• Exercise details: Nothing but the lines from the line that contains "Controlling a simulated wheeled" through the line that contains "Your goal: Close" should appear in the output, each reproduced exactly.

· · · · ·

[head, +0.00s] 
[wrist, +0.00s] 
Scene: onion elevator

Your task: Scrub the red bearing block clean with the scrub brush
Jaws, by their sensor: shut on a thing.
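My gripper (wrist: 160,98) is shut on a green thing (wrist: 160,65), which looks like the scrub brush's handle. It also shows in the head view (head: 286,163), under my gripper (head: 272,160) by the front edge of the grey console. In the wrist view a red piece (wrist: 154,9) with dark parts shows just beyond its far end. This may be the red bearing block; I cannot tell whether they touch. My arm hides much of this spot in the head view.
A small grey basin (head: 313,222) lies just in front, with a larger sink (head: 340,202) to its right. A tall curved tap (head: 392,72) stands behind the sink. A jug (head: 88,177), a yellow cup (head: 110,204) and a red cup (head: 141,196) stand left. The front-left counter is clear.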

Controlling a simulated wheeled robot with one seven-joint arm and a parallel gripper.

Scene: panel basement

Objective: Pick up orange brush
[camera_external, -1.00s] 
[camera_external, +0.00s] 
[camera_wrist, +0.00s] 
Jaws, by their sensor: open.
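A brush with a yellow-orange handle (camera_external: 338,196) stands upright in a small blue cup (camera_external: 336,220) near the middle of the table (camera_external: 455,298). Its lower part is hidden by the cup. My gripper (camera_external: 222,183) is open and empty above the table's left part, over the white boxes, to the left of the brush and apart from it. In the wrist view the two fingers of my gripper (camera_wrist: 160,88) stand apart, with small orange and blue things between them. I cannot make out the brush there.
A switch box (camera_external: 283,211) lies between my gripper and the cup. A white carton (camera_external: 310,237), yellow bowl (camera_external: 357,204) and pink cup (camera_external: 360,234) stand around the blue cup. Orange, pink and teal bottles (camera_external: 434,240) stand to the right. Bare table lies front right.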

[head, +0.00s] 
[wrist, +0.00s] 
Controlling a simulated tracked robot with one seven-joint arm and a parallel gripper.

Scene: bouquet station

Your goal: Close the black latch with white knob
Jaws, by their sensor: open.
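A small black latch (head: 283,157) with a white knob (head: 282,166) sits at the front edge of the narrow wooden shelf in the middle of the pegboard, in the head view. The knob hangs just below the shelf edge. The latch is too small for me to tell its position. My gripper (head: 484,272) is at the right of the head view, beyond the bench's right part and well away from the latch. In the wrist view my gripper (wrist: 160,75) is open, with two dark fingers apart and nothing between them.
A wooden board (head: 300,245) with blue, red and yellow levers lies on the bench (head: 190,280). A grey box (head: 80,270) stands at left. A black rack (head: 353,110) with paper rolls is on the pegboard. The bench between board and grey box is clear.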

· · · · ·

• Task response:
Controlling a simulated wheeled robot with one seven-joint arm and a parallel gripper.

Scene: panel basement

Objective: Pick up orange brush
[camera_external, -1.00s] 
[camera_external, +0.00s] 
[camera_wrist, +0.00s] 
Jaws, by their sensor: open.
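A brush with a yellow-orange handle (camera_external: 338,196) stands upright in a small blue cup (camera_external: 336,220) near the middle of the table (camera_external: 455,298). Its lower part is hidden by the cup. My gripper (camera_external: 222,183) is open and empty above the table's left part, over the white boxes, to the left of the brush and apart from it. In the wrist view the two fingers of my gripper (camera_wrist: 160,88) stand apart, with small orange and blue things between them. I cannot make out the brush there.
A switch box (camera_external: 283,211) lies between my gripper and the cup. A white carton (camera_external: 310,237), yellow bowl (camera_external: 357,204) and pink cup (camera_external: 360,234) stand around the blue cup. Orange, pink and teal bottles (camera_external: 434,240) stand to the right. Bare table lies front right.

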[head, +0.00s] 
[wrist, +0.00s] 
Controlling a simulated tracked robot with one seven-joint arm and a parallel gripper.

Scene: bouquet station

Your goal: Close the black latch with white knob

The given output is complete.